Among the records that follow, count the lines with the string "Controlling"; report only that count.

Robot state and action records

::::

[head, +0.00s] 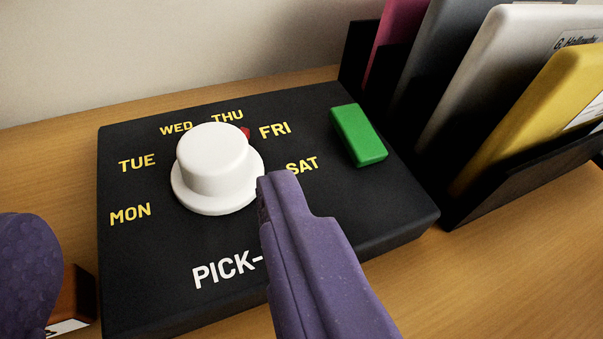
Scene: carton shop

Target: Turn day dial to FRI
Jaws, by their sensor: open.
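The white day dial (212,165) sits on a black panel (160,290) with yellow day names from MON to SAT around it. Its red pointer (246,132), partly hidden behind the knob, shows between THU (228,116) and FRI (275,130). My gripper (146,200) is open, with its purple fingers apart on either side of the dial. The right fingertip is at the right edge of the dial's base; I cannot tell if it touches. The left finger shows at the lower left, away from the knob. The right finger hides part of the "PICK-" lettering.
A green block-shaped button (358,135) is on the panel's right. A black rack (545,178) with pink, grey, white and yellow folders stands right of the panel. A brown object (78,290) is partly hidden at lower left. A pale wall is behind. Bare wooden table (500,290) shows at lower right.

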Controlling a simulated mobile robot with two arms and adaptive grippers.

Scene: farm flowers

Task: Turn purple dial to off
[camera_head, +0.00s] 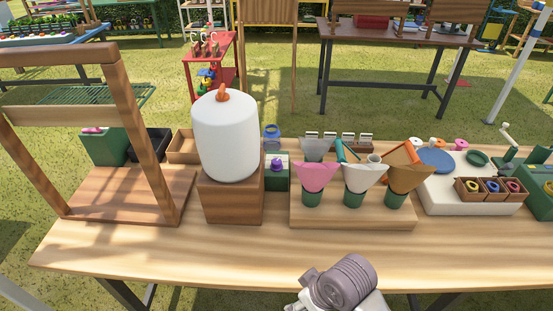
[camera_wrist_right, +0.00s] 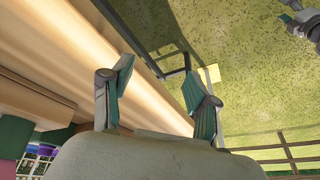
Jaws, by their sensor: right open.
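A small purple dial (camera_head: 277,163) sits on a green box (camera_head: 277,180) near the middle of the wooden table (camera_head: 180,245) in the head view. The box stands just right of a wooden block that bears a white tank. The dial's pointing direction is too small to tell. My right gripper (camera_wrist_right: 162,88) is open and empty in the right wrist view, its fingers spread beside the table edge, over the grass. The dial cannot be made out in that view. My left gripper is not in view.
The large white tank (camera_head: 225,140) with an orange top stands left of the dial. A wooden stand (camera_head: 352,215) with flower cones is to its right. A wooden frame (camera_head: 140,120) rises at the left. The table's front strip is clear.

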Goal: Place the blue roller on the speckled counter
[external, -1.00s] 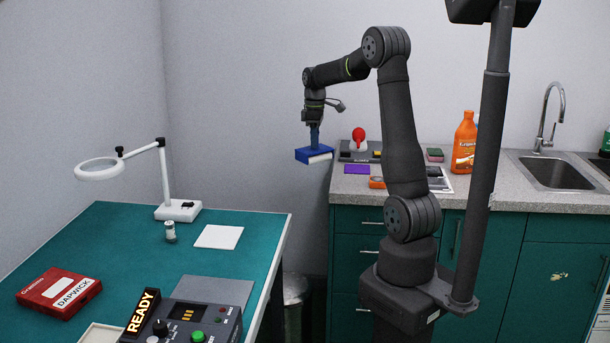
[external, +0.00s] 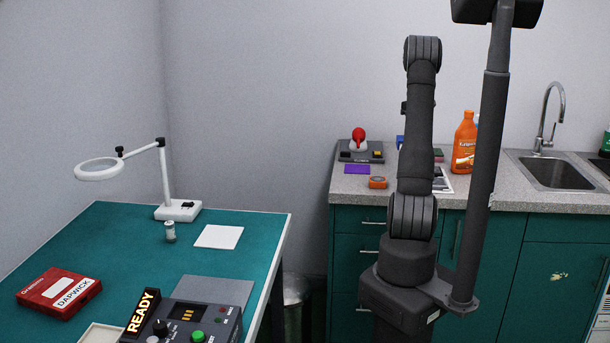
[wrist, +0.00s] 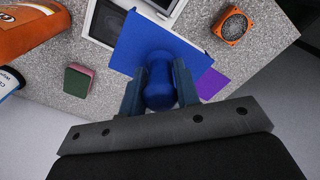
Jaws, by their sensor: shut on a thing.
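The blue roller (wrist: 140,35) shows in the wrist view as a broad flat blue body with a rounded blue handle. My gripper (wrist: 159,88) is shut on the handle, one finger on each side. The roller is over the speckled counter (wrist: 55,65); I cannot tell whether it touches the surface. In the external view my arm hides the gripper and most of the roller; a small blue patch (external: 400,141) shows left of the arm, above the counter (external: 348,187).
Around the roller are a purple sheet (wrist: 212,83), an orange square device (wrist: 232,26), a green and pink sponge (wrist: 78,81) and an orange bottle (wrist: 25,35). A red-topped unit (external: 359,150) stands at the counter's back left. The sink (external: 556,174) is to the right.

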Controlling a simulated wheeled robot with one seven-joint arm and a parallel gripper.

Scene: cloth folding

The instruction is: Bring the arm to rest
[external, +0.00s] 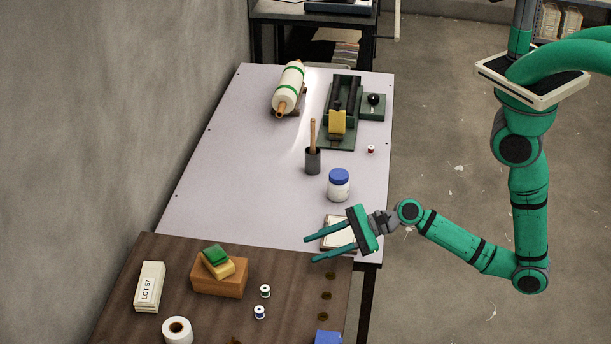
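My gripper (309,249) is at the end of my green arm, which reaches in from the right. Its two long green fingers point left and stand wide apart, with nothing visible between them. It is over the near right part of the pale table (225,160), by the edge of the brown wooden table. A small white pad or book (338,232) lies on the pale table, partly hidden behind the gripper. I cannot tell the exact height of the fingers above the surfaces. No cloth is being held.
A jar with a blue lid (339,186), a dark cup (313,161), a green device (342,110) and a fabric roll (289,88) stand on the pale table. The brown table (205,319) holds a wooden box (219,283), spools, a white box (149,287) and a tape roll (177,331).

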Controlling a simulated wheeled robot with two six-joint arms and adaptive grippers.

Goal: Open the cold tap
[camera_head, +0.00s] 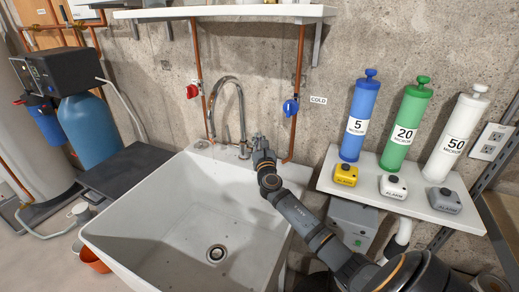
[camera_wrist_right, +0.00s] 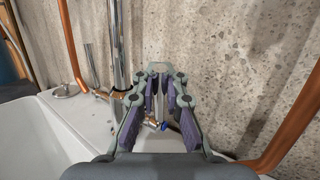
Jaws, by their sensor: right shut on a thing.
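The white sink (camera_head: 172,247) has a chrome gooseneck spout (camera_head: 240,110) at its back edge. My right gripper (camera_head: 262,146) is at the back right corner of the sink, right of the spout, and hides most of the cold tap. In the right wrist view my gripper (camera_wrist_right: 157,70) has its fingertips close together on the cold tap. A small blue mark (camera_wrist_right: 164,126) shows between the fingers, low down. The spout's chrome column (camera_wrist_right: 117,45) stands just left of the gripper. How far the tap is turned cannot be told. My left gripper is not in view.
A blue valve handle (camera_head: 290,107) sits on the right copper pipe beside the COLD label (camera_head: 318,100). A red valve handle (camera_head: 192,91) is on the left pipe. A shelf (camera_head: 400,200) with cylinders and alarm boxes stands right. The sink basin is empty.

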::::

#### OUTPUT FOR THIS TASK:
3